> _To be done_: Repeat the data verbatim.

> _Data shown_:
--- begin ---
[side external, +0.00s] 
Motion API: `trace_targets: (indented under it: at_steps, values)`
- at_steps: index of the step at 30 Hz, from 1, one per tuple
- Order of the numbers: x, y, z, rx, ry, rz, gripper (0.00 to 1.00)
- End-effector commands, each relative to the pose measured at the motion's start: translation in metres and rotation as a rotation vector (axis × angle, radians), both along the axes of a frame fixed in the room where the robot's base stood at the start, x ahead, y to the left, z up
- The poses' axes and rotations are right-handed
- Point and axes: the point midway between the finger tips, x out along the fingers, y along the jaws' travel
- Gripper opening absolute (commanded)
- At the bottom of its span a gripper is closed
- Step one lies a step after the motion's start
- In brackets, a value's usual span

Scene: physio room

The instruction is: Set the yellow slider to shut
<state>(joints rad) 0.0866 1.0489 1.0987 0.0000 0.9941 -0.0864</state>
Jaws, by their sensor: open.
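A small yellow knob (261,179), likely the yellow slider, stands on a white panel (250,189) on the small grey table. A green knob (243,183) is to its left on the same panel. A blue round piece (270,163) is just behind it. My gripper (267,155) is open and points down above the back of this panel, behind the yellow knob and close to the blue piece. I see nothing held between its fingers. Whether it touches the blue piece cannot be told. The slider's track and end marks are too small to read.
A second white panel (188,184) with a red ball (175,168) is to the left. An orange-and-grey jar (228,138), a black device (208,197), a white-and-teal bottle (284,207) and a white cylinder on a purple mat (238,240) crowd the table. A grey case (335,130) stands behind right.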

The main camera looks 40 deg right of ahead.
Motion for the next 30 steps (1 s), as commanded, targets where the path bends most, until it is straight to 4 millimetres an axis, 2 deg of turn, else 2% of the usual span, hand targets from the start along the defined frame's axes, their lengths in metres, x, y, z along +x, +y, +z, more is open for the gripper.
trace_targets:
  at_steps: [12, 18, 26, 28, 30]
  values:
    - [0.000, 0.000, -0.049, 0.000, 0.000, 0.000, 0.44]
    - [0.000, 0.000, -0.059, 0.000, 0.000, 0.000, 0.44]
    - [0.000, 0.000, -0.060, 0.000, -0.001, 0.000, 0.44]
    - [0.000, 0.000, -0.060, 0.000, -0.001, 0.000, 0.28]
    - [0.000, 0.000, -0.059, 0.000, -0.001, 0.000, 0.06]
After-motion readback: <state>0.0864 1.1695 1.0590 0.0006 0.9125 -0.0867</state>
--- end ---
> _Answer to the exercise_:
[side external, +0.00s] 
Motion API: `trace_targets: (indented under it: at_steps, values)`
- at_steps: index of the step at 30 Hz, from 1, one per tuple
- Order of the numbers: x, y, z, rx, ry, rz, gripper (0.00 to 1.00)
- End-effector commands, each relative to the pose measured at the motion's start: translation in metres and rotation as a rotation vector (axis × angle, radians), both along the axes of a frame fixed in the room where the robot's base stood at the start, x ahead, y to the left, z up
- The poses' axes and rotations are right-handed
- Point and axes: the point midway between the finger tips, x out along the fingers, y along the jaws' travel
- Gripper opening absolute (commanded)
- At the bottom of its span a gripper is closed
- Step one lies a step after the motion's start
- In brackets, a value's usual span

Scene: physio room

The instruction is: Set the yellow slider to shut
<state>(joints rad) 0.0866 1.0489 1.0987 0.0000 0.9941 -0.0864</state>
Jaws, by their sensor: open.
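A small yellow knob (261,179), likely the yellow slider, stands on a white panel (250,189) on the small grey table. A green knob (243,183) is to its left on the same panel. A blue round piece (270,163) is just behind it. My gripper (267,155) is open and points down above the back of this panel, behind the yellow knob and close to the blue piece. I see nothing held between its fingers. Whether it touches the blue piece cannot be told. The slider's track and end marks are too small to read.
A second white panel (188,184) with a red ball (175,168) is to the left. An orange-and-grey jar (228,138), a black device (208,197), a white-and-teal bottle (284,207) and a white cylinder on a purple mat (238,240) crowd the table. A grey case (335,130) stands behind right.

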The main camera looks 40 deg right of ahead.
Motion for the next 30 steps (1 s), as commanded, targets where the path bends most, until it is straight to 4 millimetres an axis, 2 deg of turn, else 2% of the usual span, hand targets from the start along the defined frame's axes, their lengths in metres, x, y, z along +x, +y, +z, more is open for the gripper.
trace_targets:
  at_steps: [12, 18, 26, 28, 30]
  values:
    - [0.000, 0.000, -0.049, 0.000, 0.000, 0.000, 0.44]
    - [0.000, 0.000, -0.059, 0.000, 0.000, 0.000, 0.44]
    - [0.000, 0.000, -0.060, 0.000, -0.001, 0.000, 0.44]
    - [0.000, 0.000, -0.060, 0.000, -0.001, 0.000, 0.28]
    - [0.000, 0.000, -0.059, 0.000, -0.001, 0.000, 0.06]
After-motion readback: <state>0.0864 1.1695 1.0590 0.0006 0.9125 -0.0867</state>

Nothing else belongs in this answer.